Directive:
Extract the lines that carry the string "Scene" from the listing.
--- start Dataset entries ---
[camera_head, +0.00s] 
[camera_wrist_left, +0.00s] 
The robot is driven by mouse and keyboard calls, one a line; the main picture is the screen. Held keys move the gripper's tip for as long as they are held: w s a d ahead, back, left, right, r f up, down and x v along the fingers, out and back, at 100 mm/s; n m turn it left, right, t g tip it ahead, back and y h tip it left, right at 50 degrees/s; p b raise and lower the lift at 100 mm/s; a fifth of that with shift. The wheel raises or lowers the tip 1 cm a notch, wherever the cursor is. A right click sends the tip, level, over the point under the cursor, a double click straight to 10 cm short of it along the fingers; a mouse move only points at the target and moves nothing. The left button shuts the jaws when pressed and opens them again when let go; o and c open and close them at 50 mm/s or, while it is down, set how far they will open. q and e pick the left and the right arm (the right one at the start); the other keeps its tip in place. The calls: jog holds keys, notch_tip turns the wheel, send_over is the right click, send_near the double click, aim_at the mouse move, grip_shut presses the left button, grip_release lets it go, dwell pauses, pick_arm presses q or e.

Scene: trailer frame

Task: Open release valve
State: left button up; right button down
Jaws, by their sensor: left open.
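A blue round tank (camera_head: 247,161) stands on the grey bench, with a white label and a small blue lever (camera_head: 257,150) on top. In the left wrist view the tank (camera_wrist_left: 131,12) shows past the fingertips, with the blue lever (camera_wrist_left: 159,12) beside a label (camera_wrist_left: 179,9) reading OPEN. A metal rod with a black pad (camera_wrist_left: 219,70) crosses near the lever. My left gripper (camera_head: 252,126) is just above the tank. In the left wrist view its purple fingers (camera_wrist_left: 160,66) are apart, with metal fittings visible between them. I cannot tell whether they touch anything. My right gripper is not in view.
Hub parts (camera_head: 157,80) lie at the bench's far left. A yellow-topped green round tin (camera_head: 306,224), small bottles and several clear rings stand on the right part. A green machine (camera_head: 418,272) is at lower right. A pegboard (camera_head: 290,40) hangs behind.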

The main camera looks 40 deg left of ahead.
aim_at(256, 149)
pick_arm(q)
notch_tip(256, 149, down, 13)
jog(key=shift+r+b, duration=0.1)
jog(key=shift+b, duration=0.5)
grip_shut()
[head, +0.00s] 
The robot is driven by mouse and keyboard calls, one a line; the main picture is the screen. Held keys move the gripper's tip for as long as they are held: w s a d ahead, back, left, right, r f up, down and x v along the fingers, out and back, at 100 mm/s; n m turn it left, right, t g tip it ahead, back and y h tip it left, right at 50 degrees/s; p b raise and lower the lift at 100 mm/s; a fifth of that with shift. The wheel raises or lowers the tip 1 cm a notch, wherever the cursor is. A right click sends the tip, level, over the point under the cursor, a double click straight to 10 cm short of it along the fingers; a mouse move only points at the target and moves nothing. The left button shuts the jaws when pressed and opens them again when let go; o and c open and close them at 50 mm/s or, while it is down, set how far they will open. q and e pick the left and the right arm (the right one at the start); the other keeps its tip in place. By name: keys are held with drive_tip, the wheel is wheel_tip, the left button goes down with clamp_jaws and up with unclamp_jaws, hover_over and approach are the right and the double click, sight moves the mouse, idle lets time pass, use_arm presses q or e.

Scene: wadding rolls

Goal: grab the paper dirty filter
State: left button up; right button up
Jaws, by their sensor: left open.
--- end Dataset entries ---
Task response:
Scene: trailer frame
Scene: wadding rolls

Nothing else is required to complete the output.